Ray Klupenger
Ray Klupenger
One of the founders of Oregon Right to Life died Oct. 22. Ray Klupenger, a Catholic nurseryman and native Portlander, was 81.

When Oregon became one of the first states to legalize abortion in 1969, Klupenger and five friends began work to save unborn children and their mothers from the horrors of abortion. They created Oregon Right to Life in August 1970, 29 months before Roe v. Wade legalized abortion nationwide.

Lynda Harrington, former executive director of Oregon Right to Life, said it’s appropriate to give a tribute to Klupenger this month near the 49th anniversary of Roe v. Wade. Harrington calls him an “unsung pro-life hero” who put his faith into action.

Klupenger attended the University of Portland before joining the Air National Guard. In 1959, his father asked him and his brother to join the family business, Klupenger Nursery. The nursery eventually moved to Aurora and became the second-largest rhododendron grower in the nation. Klupenger held many leadership positions and won

numerous awards in the Oregon nursery industry.

He was a member of Young Christian Workers, a Catholic group that sought to bring Gospel values to daily life. His work did not deter his pro-life mission.

In January 1973 after Roe v. Wade was handed down, Klupenger stepped up his advocacy.

“As a young mother just starting out in the Oregon pro-life movement, I joined others monthly in a large meeting room above Klupenger’s Nursery in Wilsonville,” said Harrington. “I remember looking around that table and being in awe of those brave souls who were standing up for life. We who followed in Ray’s footsteps are grateful for his leadership and faithfulness.”

The founding group of six went on to recruit doctors, lawyers, nurses and other trained professionals to join Oregon’s pro-life movement.

Joe Kremers, a fellow Central Catholic graduate, called Klupenger “one of the best” in an online tribute. “Ray secured a place in heaven by dedicating himself to the defense of the unborn,” Kremers wrote.

Upon retirement, Klupenger was able to rededicate himself to this mission.

He raised funds for the Pregnancy Care Centers of Canby, was active in the local Knights of Columbus and organized busloads of supporters from various churches to travel to the Oregon Capitol in Salem for the annual Roe v. Wade rallies. He also recruited and organized a small but mighty group of pro-life advocates at St. Cyril Parish in Wilsonville, where a memorial to commemorate unborn children was installed.

“My dad was a very inspirational person with a conviction like no other in doing what he believed was right,” said daughter Karen Gay.

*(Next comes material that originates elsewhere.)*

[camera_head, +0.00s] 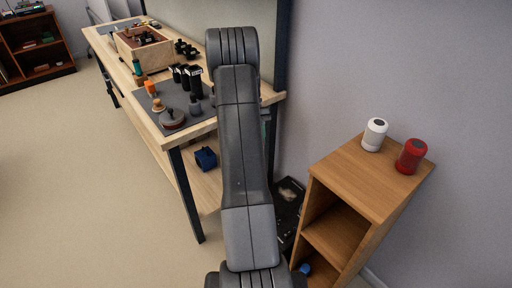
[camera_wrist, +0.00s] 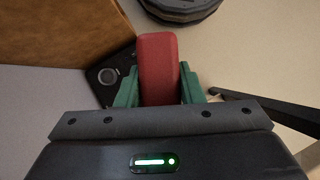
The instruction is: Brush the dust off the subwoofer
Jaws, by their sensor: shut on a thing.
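In the wrist view my gripper (camera_wrist: 159,88) has green fingers shut on a red, rounded, elongated thing (camera_wrist: 158,65), seen from its end. It looks like a handle; bristles are not in sight. A black box, likely the subwoofer (camera_head: 289,203), stands low on the floor between the bench and the wooden shelf, with a pale dusty patch on its top. My arm hides part of it in the head view. In the wrist view a black surface with a grey round part (camera_wrist: 108,75), likely the same box, lies beyond the left finger. In the head view my gripper is hidden behind my arm.
A wooden shelf unit (camera_head: 352,178) stands close at right, with a white speaker (camera_head: 375,135) and a red speaker (camera_head: 411,156) on top. A workbench (camera_head: 150,100) with tools and a grey mat is at left. Floor at far left is clear.

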Klupenger’s wife, Candi, recalls that in spite of all of his accomplishments, he was “very humble and never wanted attention.”

Meanwhile, Oregon Right to Life has become the state’s largest and most influential pro-life organization.

“We are so thankful for Ray’s lifetime of service for the unborn, “ said Lois Anderson, Oregon Right to Life’s executive director. “Though he never imagined abortion rights expanding to the levels they are today, we are committed to carrying his legacy and continuing to change the culture of life in Oregon.”